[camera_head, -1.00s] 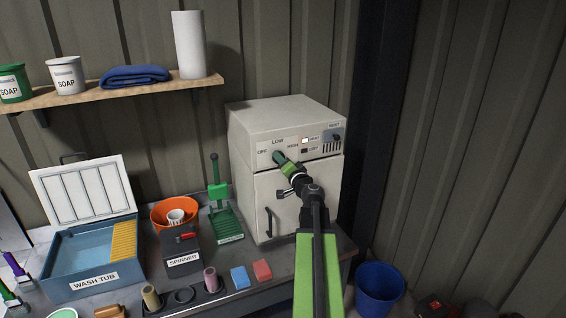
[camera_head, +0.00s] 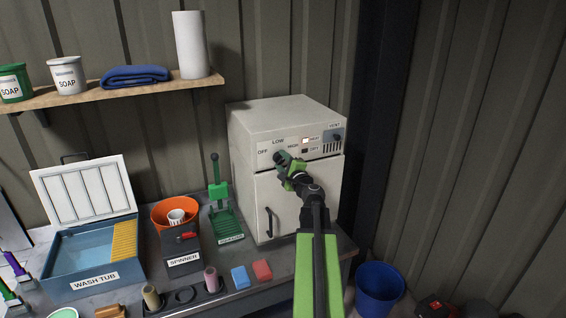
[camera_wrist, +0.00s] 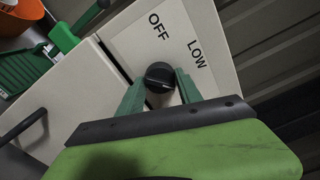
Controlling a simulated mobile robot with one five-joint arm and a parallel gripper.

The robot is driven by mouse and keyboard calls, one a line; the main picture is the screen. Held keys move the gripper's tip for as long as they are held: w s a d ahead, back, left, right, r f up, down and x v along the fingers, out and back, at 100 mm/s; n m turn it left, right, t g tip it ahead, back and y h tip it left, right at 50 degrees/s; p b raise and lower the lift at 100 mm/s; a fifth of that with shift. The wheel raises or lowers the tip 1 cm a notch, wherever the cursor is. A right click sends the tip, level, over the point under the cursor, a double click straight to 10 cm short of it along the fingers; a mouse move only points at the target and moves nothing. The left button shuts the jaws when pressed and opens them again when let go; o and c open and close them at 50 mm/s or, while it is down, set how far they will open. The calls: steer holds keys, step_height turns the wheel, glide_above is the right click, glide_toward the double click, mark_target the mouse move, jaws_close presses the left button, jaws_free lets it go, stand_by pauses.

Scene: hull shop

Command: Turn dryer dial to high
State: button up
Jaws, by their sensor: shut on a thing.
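The dryer (camera_head: 282,120) is a pale box with a door below and a control panel on top marked OFF, LOW and HIGH. Its black dial (camera_wrist: 159,76) shows in the wrist view between the two green fingers of my gripper (camera_wrist: 160,88). In the head view my gripper (camera_head: 284,163) is at the dial, just below the LOW label, and it covers most of the dial. The gripper is shut on the dial. I cannot clearly tell which mark the dial points to. HIGH is outside the wrist view.
A green press (camera_head: 221,205), a spinner (camera_head: 181,250) and a wash tub (camera_head: 95,270) stand on the bench left of the dryer. A blue bucket (camera_head: 379,290) is on the floor at the right. The vent knob (camera_head: 337,137) sits right of the dial.

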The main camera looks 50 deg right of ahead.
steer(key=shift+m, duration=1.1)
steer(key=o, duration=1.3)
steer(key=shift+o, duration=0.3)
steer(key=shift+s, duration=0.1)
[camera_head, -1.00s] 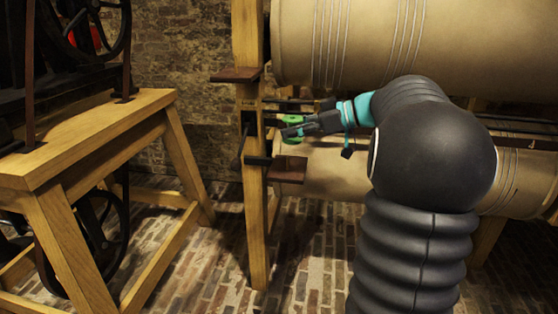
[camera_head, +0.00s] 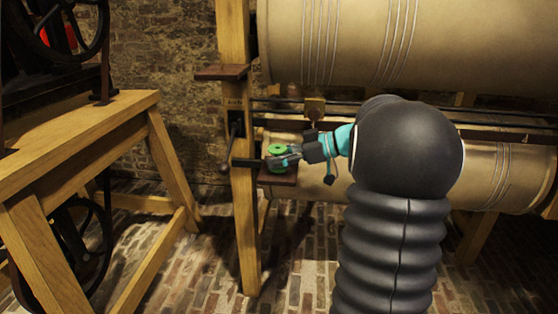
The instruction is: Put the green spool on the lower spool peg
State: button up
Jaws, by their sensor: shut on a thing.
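The green spool (camera_head: 277,150) is small in the camera_head view, just right of the wooden post and over the small dark lower shelf (camera_head: 279,178). My gripper (camera_head: 280,158) reaches in from the right and is shut on the spool, covering part of it. The spool looks roughly upright. I cannot tell whether it touches the shelf. No peg shows clearly on the lower shelf; the spool and gripper hide that spot. A dark upper shelf (camera_head: 221,73) juts from the same post, higher up and to the left.
The wooden post (camera_head: 247,235) stands close left of my gripper, with a dark crank (camera_head: 230,140) and a dark horizontal bar (camera_head: 245,163) on it. Large tan rollers (camera_head: 360,40) lie behind and above. A wooden-framed machine (camera_head: 80,135) stands at left. Brick floor lies open between.

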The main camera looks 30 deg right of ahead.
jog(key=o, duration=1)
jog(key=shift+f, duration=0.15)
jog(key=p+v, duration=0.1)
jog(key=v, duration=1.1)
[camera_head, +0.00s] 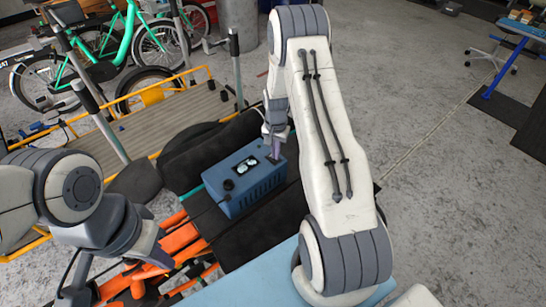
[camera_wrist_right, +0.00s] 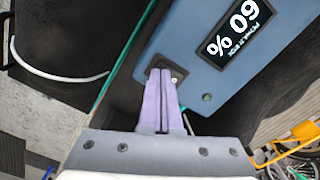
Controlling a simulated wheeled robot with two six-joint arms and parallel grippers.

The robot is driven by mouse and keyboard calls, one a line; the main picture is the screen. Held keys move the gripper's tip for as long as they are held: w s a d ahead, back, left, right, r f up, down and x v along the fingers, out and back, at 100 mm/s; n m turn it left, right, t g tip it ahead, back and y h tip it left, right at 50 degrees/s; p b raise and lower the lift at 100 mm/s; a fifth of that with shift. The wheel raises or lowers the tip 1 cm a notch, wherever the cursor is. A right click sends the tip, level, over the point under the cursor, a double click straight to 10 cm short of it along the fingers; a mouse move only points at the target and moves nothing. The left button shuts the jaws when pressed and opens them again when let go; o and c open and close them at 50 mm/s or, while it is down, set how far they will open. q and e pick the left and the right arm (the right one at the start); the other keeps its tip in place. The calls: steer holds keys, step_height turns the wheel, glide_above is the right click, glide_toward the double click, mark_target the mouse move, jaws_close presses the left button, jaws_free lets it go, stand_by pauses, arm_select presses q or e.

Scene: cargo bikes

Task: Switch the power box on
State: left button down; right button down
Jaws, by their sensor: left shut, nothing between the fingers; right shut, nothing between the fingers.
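The blue power box (camera_head: 245,196) sits on a black surface among the bike parts. It also shows in the right wrist view (camera_wrist_right: 203,52). Its lit display (camera_wrist_right: 245,28) reads 60 %, and a small dark green round light (camera_wrist_right: 207,98) sits near its edge. My right gripper (camera_head: 275,156) is shut and empty at the box's far right corner. In the right wrist view its purple fingertips (camera_wrist_right: 160,72) are at a small dark switch (camera_wrist_right: 175,76), partly covering it; I cannot tell whether they touch. My left gripper (camera_head: 74,292) is low at the left, away from the box.
An orange-railed wooden cargo platform (camera_head: 165,125) lies behind the box, with a green bicycle (camera_head: 120,42) beyond. Orange parts (camera_head: 183,238) lie in front of the box. A cable (camera_wrist_right: 60,76) shows in the right wrist view. Concrete floor at the right is open.

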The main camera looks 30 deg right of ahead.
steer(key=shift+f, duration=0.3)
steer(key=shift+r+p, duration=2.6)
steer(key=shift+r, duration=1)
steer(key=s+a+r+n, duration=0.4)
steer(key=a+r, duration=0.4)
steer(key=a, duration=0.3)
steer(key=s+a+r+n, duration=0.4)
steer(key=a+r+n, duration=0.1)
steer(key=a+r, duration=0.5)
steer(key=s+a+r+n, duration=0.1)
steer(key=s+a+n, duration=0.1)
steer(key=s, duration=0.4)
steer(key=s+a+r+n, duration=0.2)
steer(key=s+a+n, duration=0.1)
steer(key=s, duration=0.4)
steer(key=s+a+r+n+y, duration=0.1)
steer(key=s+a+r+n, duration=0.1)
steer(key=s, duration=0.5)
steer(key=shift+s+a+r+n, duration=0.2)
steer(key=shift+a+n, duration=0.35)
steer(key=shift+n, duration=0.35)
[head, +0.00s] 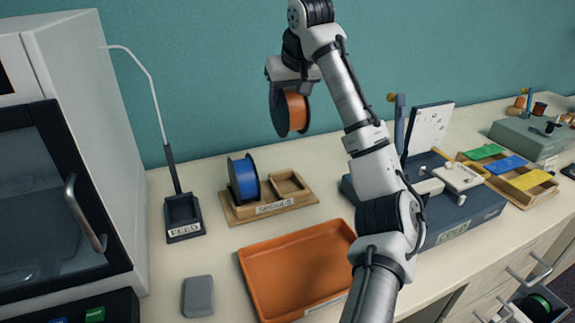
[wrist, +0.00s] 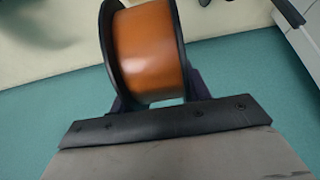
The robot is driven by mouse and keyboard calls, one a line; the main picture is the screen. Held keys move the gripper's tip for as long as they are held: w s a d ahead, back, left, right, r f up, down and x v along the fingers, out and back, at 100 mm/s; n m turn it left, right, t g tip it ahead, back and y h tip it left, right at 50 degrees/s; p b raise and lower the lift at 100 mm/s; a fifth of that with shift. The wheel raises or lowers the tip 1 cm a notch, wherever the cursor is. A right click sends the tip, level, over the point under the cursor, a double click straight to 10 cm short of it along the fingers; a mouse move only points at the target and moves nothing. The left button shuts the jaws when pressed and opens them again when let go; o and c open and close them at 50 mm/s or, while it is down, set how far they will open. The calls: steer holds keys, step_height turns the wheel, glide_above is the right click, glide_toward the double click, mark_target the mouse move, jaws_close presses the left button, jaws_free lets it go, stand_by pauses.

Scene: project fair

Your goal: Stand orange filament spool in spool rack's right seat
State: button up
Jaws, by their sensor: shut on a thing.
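My gripper (head: 296,85) is shut on the orange filament spool (head: 296,111), which has black flanges. It holds the spool upright in the air, above and behind the spool rack (head: 243,214). In the wrist view the spool (wrist: 145,50) hangs between the fingers, near the black gripper edge. The wooden rack is labelled SPOOLS and stands on the bench. A blue spool (head: 246,180) stands in its left seat. The right seat (head: 288,184) is empty. The fingertips are mostly hidden by the spool.
An orange tray (head: 245,268) lies in front of the rack. A black holder labelled FEED (head: 183,228) with a tall curved white tube stands to the left. A grey block (head: 198,296) lies near the front. A blue-grey machine (head: 455,222) stands to the right, behind my arm.

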____________________

> _EXERCISE OBJECTIVE_
Make an exact copy of the lines from the top of the material through the line with "Controlling a simulated mobile", pictures excluded.

> _RESULT FOR THIS EXERCISE_
[camera_head, -1.00s] 
[camera_head, +0.00s] 
[camera_wrist, +0.00s] 
Controlling a simulated mobile robot with one five-joint arm and a parallel gripper.

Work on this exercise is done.